It is not this recent ill-conceived foray into politics, but Practical Ethics, which was first published in 1979, and then revised and reissued in 1993, and which by now has sold more than 120,000 copies, that is most representative of Singer's thought. The book gathers together in one place and restates the arguments that have earned him fame and influence. It has been assigned as a textbook for ethics courses across the United States and in Europe; it has been translated into German, Italian, Spanish, and Swedish, as well as Japanese; and it is used by Singer in his own class on ethics at Princeton. It aims to be both academic and practical, to instruct students and to advance public debate. It provides an excellent opportunity to assess Singer's philosophical achievement.
Singer begins his book by stating what he believes ethics is not. It is not, as Singer says "traditional moralists" believe, "a set of prohibitions particularly concerned with sex" (a charge, it must immediately be noted, that is patently false, at least if one numbers Aristotle, Augustine, Maimonides, and Aquinas among traditional moralists), since "sex raises no unique moral issues at all." Nor is ethics, as Singer suggests that realists and cynics think, "an ideal system that is noble in theory but no good in practice," since "the whole point of ethical judgments is to guide practice." Nor is ethics, as Singer maintains that rights theorists hold, "a system of short and simple rules," since simple rules often conflict and sometimes an apparently sound rule, when scrupulously followed, can lead to disaster. Nor is ethics, as many religious believers and some free-thinking nonbelievers contend, "something intelligible only in the context of religion," because we properly define the good independently of God's judgment and "our everyday observation of our fellow human beings clearly shows that ethical behaviour does not require belief in heaven and hell." Nor is ethics "relative or subjective" in the sense that it reflects our culture's point of view or our own personal judgments, because then we could have no rational basis for moral praise or blame, thereby "making nonsense of the valiant efforts of would-be moral reformers."
Many objections could be raised to Singer's catalogue of misconceptions about ethics. Proponents of the conceptions he rejects are likely to protest the crudity with which their views are introduced and then summarily dispatched. Those who have studied Mill's account, in On Liberty, of the many-sidedness of morals and politics, or have learned (as Mill did) from Plato's dialogues to appreciate the partiality and the vulnerability of our opinions about justice, or who have simply taken the time to listen closely to the give and take of ordinary people arguing about the issues of the day, will be taken aback by Singer's categorical and complete rejection of ideas with which he disagrees, and by his inability to find in other perspectives and approaches any power or plausibility or part of the truth.
Since his intention in beginning his book with an examination of the nature and the scope of ethics is to provide a preliminary overview of his subject matter, perhaps the most serious objection to Singer's bundle of errors concerns what he leaves out.

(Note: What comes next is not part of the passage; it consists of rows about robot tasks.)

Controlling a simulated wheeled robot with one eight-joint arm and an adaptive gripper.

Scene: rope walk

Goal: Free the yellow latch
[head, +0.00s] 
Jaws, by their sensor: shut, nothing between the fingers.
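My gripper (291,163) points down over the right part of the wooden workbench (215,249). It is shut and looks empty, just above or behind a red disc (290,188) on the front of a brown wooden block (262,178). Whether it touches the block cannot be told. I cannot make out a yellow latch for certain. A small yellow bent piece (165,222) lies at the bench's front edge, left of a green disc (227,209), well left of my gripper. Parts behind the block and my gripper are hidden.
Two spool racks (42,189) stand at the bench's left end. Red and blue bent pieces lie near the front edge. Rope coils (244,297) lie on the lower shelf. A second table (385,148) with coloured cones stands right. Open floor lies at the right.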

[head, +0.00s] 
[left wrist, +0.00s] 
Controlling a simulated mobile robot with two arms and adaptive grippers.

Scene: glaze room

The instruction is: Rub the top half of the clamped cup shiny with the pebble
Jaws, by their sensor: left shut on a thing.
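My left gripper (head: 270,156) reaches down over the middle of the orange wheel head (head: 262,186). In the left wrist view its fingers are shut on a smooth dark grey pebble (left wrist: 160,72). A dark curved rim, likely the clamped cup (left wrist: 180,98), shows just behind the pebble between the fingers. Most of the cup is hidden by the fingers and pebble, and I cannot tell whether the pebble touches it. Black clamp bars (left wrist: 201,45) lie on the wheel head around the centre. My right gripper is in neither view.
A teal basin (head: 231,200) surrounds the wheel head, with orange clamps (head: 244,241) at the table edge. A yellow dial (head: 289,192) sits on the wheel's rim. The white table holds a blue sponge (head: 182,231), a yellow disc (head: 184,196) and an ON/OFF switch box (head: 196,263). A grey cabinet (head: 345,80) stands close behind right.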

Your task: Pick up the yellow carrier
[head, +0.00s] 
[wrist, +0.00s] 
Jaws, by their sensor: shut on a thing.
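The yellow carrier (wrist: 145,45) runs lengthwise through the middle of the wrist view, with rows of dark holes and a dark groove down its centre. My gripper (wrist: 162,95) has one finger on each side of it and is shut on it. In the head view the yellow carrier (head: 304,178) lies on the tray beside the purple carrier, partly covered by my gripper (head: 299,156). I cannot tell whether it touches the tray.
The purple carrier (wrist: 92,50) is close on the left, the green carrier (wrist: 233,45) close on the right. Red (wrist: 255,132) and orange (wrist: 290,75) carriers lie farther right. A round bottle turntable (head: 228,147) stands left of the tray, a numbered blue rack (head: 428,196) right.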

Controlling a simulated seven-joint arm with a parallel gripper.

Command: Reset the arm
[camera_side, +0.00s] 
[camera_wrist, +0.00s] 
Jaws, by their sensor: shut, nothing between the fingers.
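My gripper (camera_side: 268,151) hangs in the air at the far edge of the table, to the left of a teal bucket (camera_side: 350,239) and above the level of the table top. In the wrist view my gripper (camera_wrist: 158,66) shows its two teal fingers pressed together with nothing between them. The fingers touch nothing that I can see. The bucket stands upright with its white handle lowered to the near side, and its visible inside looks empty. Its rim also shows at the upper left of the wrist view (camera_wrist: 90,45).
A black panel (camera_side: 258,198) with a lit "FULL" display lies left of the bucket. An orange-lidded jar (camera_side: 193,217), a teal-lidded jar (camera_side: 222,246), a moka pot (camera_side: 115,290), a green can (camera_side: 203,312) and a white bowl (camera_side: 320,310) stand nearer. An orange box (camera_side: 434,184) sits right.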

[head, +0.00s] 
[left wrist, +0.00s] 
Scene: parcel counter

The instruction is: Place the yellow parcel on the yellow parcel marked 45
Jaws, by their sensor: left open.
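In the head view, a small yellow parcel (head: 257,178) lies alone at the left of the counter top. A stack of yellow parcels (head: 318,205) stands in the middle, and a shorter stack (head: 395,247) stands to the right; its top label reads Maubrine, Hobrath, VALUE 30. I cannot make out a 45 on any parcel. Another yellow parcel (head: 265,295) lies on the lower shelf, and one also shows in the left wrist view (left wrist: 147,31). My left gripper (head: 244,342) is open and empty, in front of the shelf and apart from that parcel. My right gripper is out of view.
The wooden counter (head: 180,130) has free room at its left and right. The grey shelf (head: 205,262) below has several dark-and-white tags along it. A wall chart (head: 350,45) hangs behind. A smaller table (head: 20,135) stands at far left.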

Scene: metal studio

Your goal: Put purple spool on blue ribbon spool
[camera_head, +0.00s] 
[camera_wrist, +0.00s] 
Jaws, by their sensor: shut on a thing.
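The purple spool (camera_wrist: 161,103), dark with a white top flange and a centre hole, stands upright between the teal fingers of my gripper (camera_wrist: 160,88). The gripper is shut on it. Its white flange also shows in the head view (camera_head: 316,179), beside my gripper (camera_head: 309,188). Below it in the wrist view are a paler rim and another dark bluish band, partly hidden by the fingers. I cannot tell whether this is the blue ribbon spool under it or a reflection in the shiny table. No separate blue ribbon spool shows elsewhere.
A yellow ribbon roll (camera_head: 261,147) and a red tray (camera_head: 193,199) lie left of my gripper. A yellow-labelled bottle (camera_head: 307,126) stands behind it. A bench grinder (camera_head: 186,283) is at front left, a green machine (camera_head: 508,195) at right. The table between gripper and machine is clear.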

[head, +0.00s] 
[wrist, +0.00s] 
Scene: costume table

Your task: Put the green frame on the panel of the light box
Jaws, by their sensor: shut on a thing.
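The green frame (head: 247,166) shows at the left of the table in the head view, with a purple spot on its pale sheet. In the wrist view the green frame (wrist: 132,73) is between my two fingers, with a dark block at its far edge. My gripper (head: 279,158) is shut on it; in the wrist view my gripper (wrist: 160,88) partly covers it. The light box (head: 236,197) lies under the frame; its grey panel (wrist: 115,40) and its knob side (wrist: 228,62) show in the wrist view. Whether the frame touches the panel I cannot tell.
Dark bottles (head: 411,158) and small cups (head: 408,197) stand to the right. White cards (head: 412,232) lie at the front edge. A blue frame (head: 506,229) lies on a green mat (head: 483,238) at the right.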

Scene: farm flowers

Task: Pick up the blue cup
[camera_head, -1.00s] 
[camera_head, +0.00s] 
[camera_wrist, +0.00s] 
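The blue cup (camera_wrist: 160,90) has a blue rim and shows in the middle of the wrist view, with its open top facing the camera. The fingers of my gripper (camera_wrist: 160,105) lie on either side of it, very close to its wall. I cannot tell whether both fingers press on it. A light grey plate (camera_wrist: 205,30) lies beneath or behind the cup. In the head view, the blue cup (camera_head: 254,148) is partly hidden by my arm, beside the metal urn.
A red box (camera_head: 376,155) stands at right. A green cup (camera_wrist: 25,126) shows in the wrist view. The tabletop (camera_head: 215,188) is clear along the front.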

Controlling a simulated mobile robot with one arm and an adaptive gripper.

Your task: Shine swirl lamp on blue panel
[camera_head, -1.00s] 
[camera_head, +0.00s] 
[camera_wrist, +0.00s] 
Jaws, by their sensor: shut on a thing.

Among the opinions that he apparently deems unworthy of even criticism and refutation is the oldest understanding of ethics, the one developed by Aristotle (the founder of ethics as an independent philosophical subject) and since elaborated in countless works of literature and history, namely, that ethics in essence is about character. Aristotle taught that ethics--which derives from ethos, the ancient Greek word for character--is the branch of philosophy that studies the virtues, the exercise of which enable human beings to act well and flourish, to live the kind of life that makes a human being truly happy, just, and good.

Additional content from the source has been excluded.